La notion de confusion se dessine dans un autre thème qui est celui de l’implication des autorités, en l’occurrence ici le gouvernement britannique, dans les opérations de secours. Tony Whittaker, l’ambassadeur, et Kathy Graham, la bénévole, mettent en lumière les défaillances des autorités. Au départ assez confiant, le personnage de l’ambassadeur se rend rapidement compte de l’ampleur de la catastrophe et de l’incapacité de son propre gouvernement à réagir correctement et rapidement. Dans la séquence numéro 15, il est en voiture avec l’un de ses assistants. Au téléphone, un britannique paniqué lui demande de l’aide mais celui-ci ne sait comment gérer la situation. Son assistant lui fait signe de couper la conversation et l’ambassadeur s’exécute. Dans la séquence numéro 23, arrivé à la mairie de Phuket où il souhaite installer son QG, l’ambassadeur réalise que d’autres nationalités avancent plus efficacement : « Les australiens sont déjà au point ». La salle est bondée, il y a beaucoup de vacarme, une réelle effervescence propre à la confusion et à l’urgence. A peine assis à son poste, des britanniques se dirigent vers l’ambassadeur et l’attaquent violemment : « Vous étiez où putain ?! ». Cette fiction élabore donc une critique idéologique des pouvoirs et des autorités qui ne sont pas préparés à la gestion des catastrophes.

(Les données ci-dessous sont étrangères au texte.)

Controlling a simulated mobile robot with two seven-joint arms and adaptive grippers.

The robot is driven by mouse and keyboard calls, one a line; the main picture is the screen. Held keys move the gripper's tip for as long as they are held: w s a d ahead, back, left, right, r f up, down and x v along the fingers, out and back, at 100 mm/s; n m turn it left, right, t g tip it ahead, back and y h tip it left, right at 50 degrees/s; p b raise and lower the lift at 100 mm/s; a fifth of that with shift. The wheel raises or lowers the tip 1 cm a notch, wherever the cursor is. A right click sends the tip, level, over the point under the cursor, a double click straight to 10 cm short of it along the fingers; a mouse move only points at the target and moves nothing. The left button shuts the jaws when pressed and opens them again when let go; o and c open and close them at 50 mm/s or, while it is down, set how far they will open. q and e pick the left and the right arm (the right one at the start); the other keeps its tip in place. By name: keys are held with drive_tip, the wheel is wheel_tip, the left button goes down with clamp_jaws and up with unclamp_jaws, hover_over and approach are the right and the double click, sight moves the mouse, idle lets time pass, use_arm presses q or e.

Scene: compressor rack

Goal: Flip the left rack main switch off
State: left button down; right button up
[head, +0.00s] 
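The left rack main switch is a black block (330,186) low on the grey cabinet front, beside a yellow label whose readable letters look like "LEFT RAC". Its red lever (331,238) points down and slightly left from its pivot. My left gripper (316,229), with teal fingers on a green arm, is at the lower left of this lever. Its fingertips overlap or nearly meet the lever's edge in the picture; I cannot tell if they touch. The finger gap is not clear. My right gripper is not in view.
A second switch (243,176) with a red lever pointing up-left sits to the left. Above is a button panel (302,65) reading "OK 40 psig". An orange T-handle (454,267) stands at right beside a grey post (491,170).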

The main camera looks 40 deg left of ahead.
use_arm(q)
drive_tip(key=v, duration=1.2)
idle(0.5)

Cette confusion, cette urgence, engendrent de la violence. A l’exemple de la séquence numéro 46, où la représentante de la chaîne d’hôtels est attaquée verbalement, lors d’une réunion, par des touristes mécontents. Le journaliste Nick Fraser, présent, lui fait remarquer que dans une situation de crise, les gens « ont besoin de trouver un responsable ».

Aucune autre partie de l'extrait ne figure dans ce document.